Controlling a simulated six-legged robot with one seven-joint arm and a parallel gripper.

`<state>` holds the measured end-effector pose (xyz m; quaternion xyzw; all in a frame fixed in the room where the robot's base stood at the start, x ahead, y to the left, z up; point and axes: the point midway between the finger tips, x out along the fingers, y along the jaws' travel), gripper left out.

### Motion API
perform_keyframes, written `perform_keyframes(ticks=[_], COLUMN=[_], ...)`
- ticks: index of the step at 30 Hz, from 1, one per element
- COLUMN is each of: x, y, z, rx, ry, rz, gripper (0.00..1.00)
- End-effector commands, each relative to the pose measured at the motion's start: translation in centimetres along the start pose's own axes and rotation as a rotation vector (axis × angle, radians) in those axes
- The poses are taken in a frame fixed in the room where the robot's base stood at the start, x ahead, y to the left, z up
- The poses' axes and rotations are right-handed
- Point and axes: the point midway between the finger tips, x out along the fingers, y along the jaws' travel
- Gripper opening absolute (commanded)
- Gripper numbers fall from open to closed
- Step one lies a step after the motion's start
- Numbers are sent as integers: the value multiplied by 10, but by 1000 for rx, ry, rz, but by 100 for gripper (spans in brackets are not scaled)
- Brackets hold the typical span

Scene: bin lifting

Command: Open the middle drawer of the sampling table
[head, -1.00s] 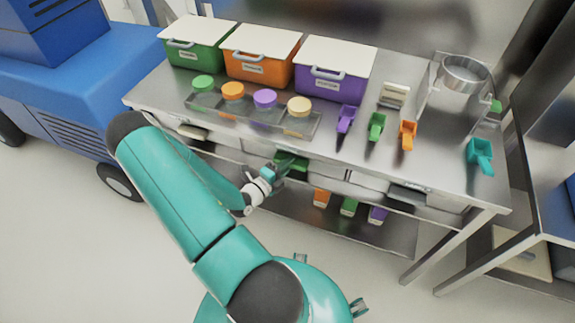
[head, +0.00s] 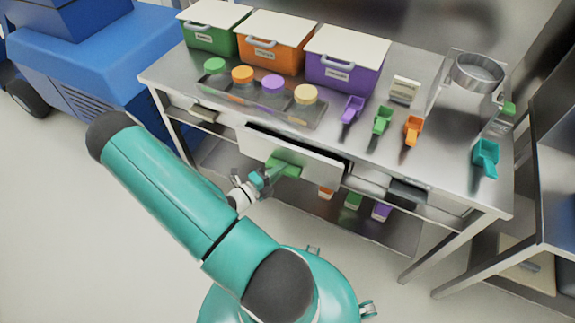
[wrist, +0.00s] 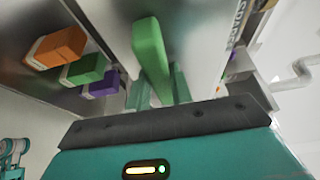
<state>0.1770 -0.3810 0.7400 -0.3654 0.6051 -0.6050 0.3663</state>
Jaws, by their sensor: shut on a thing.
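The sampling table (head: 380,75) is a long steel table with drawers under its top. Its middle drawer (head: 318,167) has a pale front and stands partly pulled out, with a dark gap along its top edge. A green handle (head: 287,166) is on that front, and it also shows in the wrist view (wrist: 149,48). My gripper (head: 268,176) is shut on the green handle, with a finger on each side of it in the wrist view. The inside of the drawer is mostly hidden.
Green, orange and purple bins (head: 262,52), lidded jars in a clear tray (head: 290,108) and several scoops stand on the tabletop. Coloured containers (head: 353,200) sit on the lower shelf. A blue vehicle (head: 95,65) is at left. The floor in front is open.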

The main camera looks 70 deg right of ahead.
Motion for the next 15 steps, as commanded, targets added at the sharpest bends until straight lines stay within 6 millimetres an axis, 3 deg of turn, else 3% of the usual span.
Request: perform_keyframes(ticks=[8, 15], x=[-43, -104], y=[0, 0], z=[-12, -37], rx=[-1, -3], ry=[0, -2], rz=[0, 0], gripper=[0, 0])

§ DIRECTION: Both the line with "- End-effector commands, each" and the line with "<state>0.1770 -0.3810 0.7400" belong in the copy, along with every line between them; set them down exactly and skip the pictures.

§ ANSWER TO THE PROBLEM:
- End-effector commands, each relative to the pose measured at the motion's start: translation in centimetres along the start pose's own axes and rotation as a rotation vector (axis × angle, radians) in those axes
- The poses are taken in a frame fixed in the room where the robot's base stood at the start, x ahead, y to the left, z up
- The poses' axes and rotations are right-handed
- Point and axes: the point midway between the finger tips, x out along the fingers, y along the jaws' travel
- Gripper opening absolute (commanded)
- Gripper numbers fall from open to closed
- Step one lies a step after the motion's start
- Numbers are sent as integers: the value multiplied by 10, but by 1000 for rx, ry, rz, but by 100 for gripper (spans in brackets are not scaled)
- Brackets hold the typical span

Scene: bin lifting

Command: Open the middle drawer of the sampling table
[head, -1.00s] 
[head, +0.00s] 
[wrist, +0.00s] 
<state>0.1770 -0.3810 0.7400 -0.3654 0.6051 -0.6050 0.3663</state>

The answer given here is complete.